The MCMA structure is in fact a repo equivalent which accepts UAE Central Bank Islamic certificates of deposits as collateral against cash, thus enabling liquidity to be freed up. According to the UAE central bank, at end April 2011, banks in the UAE were holding some AED12 billion of these Islamic certificates of deposits.

It is not clear whether the product is related to the I'aadat Al-Shira'a (IS) - the Islamic alternative to repo product being developed by the Bahrain-based International Islamic Financial Market (IIFM), which published a reference paper on it in July 2010.

Liquidity management and managing reserves and capital held by Islamic banks at central banks is a major challenge for the sector. There are no cross-border products available in the market, although the mandate of the International Islamic Liquidity Management Corporation (IILM) which was established last year is just that. It would be interesting to see whether the IILM also becomes interested in the MCMA or whether it will stick to its position of creating a pool of AAA rated sukuk whose certificates can then be actively globally traded to release liquidity.

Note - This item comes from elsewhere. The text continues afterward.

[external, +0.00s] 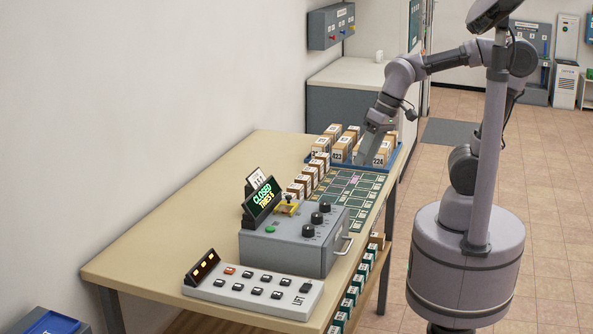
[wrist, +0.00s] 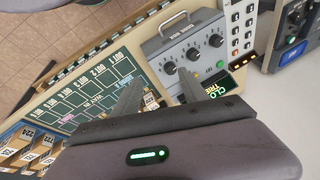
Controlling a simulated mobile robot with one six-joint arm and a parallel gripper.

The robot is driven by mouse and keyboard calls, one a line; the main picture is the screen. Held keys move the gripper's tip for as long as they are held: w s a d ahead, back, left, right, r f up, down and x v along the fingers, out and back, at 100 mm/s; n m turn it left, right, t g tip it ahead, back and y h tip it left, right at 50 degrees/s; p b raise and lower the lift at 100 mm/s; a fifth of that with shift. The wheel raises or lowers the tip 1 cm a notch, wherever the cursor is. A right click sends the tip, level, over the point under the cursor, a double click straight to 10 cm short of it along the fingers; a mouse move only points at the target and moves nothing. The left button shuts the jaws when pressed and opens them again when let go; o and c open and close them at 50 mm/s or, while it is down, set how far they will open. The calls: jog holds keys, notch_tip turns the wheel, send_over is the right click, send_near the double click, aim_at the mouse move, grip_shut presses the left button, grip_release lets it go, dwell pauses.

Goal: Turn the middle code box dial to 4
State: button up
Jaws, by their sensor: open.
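The grey code box (external: 292,243) stands on the table with three black dials on its top. The middle dial (external: 316,218) sits between the other two; it also shows in the wrist view (wrist: 192,54). Its pointer setting is too small to read. The box's display (external: 263,199) reads CLOSED, TRIES 5. My gripper (external: 366,155) is over the blue tray at the table's far end, well apart from the dials. In the wrist view my gripper (wrist: 158,83) has its two fingers spread, with nothing between them.
A blue tray (external: 398,158) of numbered parcels lies at the table's far end. A green slot board (external: 345,195) and a row of small boxes lie between it and the code box. A keypad panel (external: 250,290) stands at the near end. The box has a front handle (external: 346,245).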

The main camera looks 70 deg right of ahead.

The most common money market instrument to manage liquidity hitherto used by Islamic financial institutions and central banks include the commodity Murabaha, which has an implicit disadvantage in that it is not tradable under Shariah principles and may carry some market, commodity price, counterparty, credit and even Shariah risk. There is also the interbank Mudarabah investments in Malaysia, Indonesia and Bangladesh where the interbank placement of funds from overnight to 12 months produces returns based on agreed profit ratio.

In Saudi Arabia and Kuwait, Islamic financial institutions (IFI) also use interbank compensating mutual financing facilities within the profit-sharing framework. This involves the exchange of interest-free deposits with arrangements to ensure that net balances average to zero in a defined period. Other liquidity management instruments used by central banks and governments are central bank deposit facilities, required IFI reserves and excess reserves; Central Bank market-based instruments for open market operations (OMOs) and government financing instruments. Other instruments include standing central bank credit facilities based on Murabaha or tied to Mudharabah deposit rates of banks receiving credit, or through buyback arrangements for specified Sukuk held by banks.

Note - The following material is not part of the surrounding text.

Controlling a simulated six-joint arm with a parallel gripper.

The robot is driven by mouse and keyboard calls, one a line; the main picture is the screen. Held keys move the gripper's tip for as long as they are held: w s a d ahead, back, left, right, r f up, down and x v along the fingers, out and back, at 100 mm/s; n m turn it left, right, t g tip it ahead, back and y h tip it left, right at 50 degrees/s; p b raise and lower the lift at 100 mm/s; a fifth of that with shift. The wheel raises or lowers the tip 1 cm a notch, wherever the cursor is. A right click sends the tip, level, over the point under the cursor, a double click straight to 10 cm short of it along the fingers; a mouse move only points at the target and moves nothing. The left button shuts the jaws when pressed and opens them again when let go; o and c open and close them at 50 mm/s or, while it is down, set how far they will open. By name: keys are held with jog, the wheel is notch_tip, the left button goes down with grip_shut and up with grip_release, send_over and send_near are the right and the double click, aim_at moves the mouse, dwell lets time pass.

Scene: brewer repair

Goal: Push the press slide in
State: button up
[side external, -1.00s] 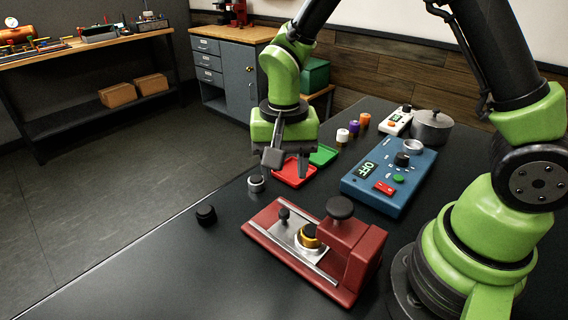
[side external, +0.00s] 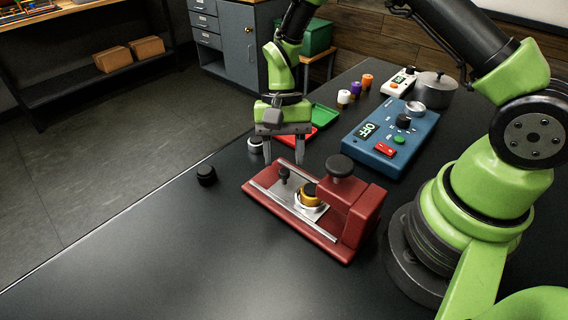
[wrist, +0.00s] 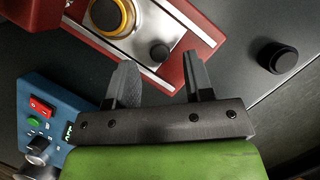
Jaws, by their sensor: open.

Market-based instruments used by Governments and Central banks include government and central bank Musharaka certificates (Sudan); government investment certificates (Sudan and Pakistan); government investment issues (Malaysia); government and central bank participation papers (Iran); central bank Wadiah certificates (Bahrain, Indonesia, Malaysia); government and central bank Ijarah certificates (Sudan, Malaysia, Bahrain, Brunei); sale and buyback agreements (Islamic alternatives to repos) (Malaysia); government Islamic investment bonds (Bangladesh); and Sukuk Al-Salam (Bahrain).

The IIFM's I'aadat Al-Shira'a (repurchase) project in fact also explores the concepts and structuring possibilities of an Islamic alternative to repo and collateralization based on the Murabaha. Bankers stress that repos are important tools in cash and liquidity management; in creating liquidity in the underlying instrument; in financing and leveraging the investment; in credit enhancement and greater volume; in playing a role in other structured products (derivatives, swaps etc); and in oiling the wheel of the bond market. The objectives of the I'aadat Al-Shira'a (repurchase) project, according to IIFM, include the funding the positions of sukuk and other instruments; better asset, liquidity and cash management; assisting in Sukuk credit and yield pickup and increasing secondary market liquidity in sukuk; a useful tool which can be used by central banks to control money supply and to better fulfill reserve requirements.

The project's leader, Ismail Dadabhoy, head of Islamic finance at UBS, explained at the time of the launch of the reference paper that "finding a solution for repo alternative product that satisfies Shariah while also being acceptable to the general market has been a real challenge. As an ex repo trader, I know how important this product is to the short term and fixed income traders. I am convinced wider use by the market of I'aadat Al-Shira'a will add liquidity in the system in terms of cash funding and liquidity float of sukuk. It will 'oil' the wheels for efficiency and be a boost for sukuk".

In the conventional sense a repo, according to IIFM, is a simultaneous purchase and sale of a security at a pre-agreed time and price. The agreement is between two parties, whereby one party sells to the other party a security at market price. In terms of the Shariah, this is acceptable. However, there is a commitment to buy the same security back at a later date for a pre-agreed price. This presents a major Shariah issue.

In a classic repo, the transfer of title takes place but ownership is maintained. The economic benefit is not transferred which means interest or dividend is paid to original owner. Mark to market and margin mechanism is allowed. In a buy and sell structure, there is a complete transfer of all rights and benefits.